What is required: Omit all images. Transcribe the rest of the material below exactly.

Material provided:

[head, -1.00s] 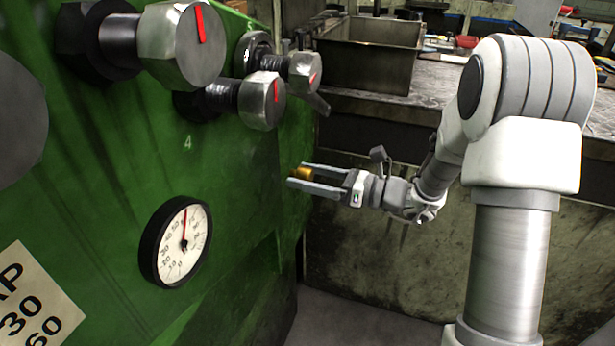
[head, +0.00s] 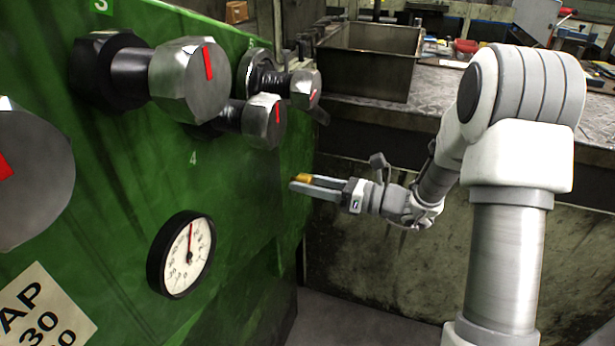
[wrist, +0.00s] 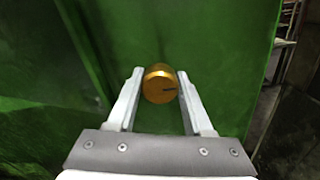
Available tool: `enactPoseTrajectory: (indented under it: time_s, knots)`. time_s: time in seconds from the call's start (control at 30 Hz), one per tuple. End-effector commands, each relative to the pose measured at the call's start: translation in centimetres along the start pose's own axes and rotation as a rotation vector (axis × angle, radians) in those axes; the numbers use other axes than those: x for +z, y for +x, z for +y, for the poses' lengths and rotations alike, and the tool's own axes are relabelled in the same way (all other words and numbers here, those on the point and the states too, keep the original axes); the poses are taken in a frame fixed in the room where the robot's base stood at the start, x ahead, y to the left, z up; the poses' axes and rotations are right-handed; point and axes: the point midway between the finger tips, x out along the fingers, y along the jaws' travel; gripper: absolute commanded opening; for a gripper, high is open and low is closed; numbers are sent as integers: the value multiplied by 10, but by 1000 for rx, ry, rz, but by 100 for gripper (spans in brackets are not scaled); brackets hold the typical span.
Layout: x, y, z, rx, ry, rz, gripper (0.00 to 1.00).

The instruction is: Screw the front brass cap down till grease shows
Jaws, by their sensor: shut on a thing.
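The brass cap (wrist: 160,84) sits against the green machine face in the wrist view, with a dark mark on its round end pointing right. It also shows as a small gold piece (head: 303,177) in the head view. My gripper (wrist: 160,82) has a finger on each side of the cap and is shut on it; it shows in the head view (head: 300,183) too. I see no grease around the cap; its base is partly hidden.
The green machine panel (head: 140,190) carries several large steel bolt heads with red marks, such as one bolt (head: 190,82) at upper left. A dial gauge (head: 187,255) sits lower down. A metal bin (head: 370,60) stands on the bench (head: 450,95) behind.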

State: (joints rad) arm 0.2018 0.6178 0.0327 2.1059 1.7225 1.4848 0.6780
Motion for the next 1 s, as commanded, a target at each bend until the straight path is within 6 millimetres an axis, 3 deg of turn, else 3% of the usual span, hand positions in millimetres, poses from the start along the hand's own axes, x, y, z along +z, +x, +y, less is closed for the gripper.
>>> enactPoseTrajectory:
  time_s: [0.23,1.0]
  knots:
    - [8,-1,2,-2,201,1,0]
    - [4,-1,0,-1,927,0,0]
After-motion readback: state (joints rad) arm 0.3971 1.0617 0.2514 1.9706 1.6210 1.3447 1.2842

Final answer:
[head, -1.00s] 
[head, +0.00s] 
[wrist, +0.00s] 
Available tool: `enactPoseTrajectory: (indented under it: time_s, knots)`. time_s: time in seconds from the call's start (control at 30 Hz), one per tuple. End-effector commands, each relative to the pose measured at the call's start: translation in centimetres along the start pose's own axes and rotation as a rotation vector (axis × angle, radians) in those axes; the numbers use other axes than those: x for +z, y for +x, z for +y, for the poses' lengths and rotations alike, and the tool's own axes are relabelled in the same way (all other words and numbers here, those on the point and the states too, keep the original axes); the poses are taken in a frame fixed in the room where the robot's base stood at the start, x ahead, y to the left, z up; the poses' axes and rotations are right-handed; point and axes: the point midway between the finger tips, x out along the fingers, y along the jaws' travel; gripper: absolute commanded opening; for a gripper, high is open and low is closed; numbers are sent as integers: the value multiplied by 10, but by 1000 for rx, ry, rz, but by 100 for gripper (spans in brackets are not scaled); brackets hold the typical span.
Layout: x, y, z, rx, ry, rz, gripper (0.00 to 1.00).

The instruction is: Screw the front brass cap down till grease shows
Jaws, by their sensor: shut on a thing.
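The brass cap (wrist: 160,84) sits against the green machine face in the wrist view, with a dark mark on its round end pointing right. It also shows as a small gold piece (head: 303,177) in the head view. My gripper (wrist: 160,82) has a finger on each side of the cap and is shut on it; it shows in the head view (head: 300,183) too. I see no grease around the cap; its base is partly hidden.
The green machine panel (head: 140,190) carries several large steel bolt heads with red marks, such as one bolt (head: 190,82) at upper left. A dial gauge (head: 187,255) sits lower down. A metal bin (head: 370,60) stands on the bench (head: 450,95) behind.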

State: (joints rad) arm 0.2018 0.6178 0.0327 2.1059 1.7225 1.4848 0.6780
Motion for the next 1 s, as commanded, a target at each bend until the straight path is within 6 millimetres an axis, 3 deg of turn, else 3% of the usual span, hand positions in millimetres, poses from the start along the hand's own axes, x, y, z along +z, +x, +y, less is closed for the gripper.
>>> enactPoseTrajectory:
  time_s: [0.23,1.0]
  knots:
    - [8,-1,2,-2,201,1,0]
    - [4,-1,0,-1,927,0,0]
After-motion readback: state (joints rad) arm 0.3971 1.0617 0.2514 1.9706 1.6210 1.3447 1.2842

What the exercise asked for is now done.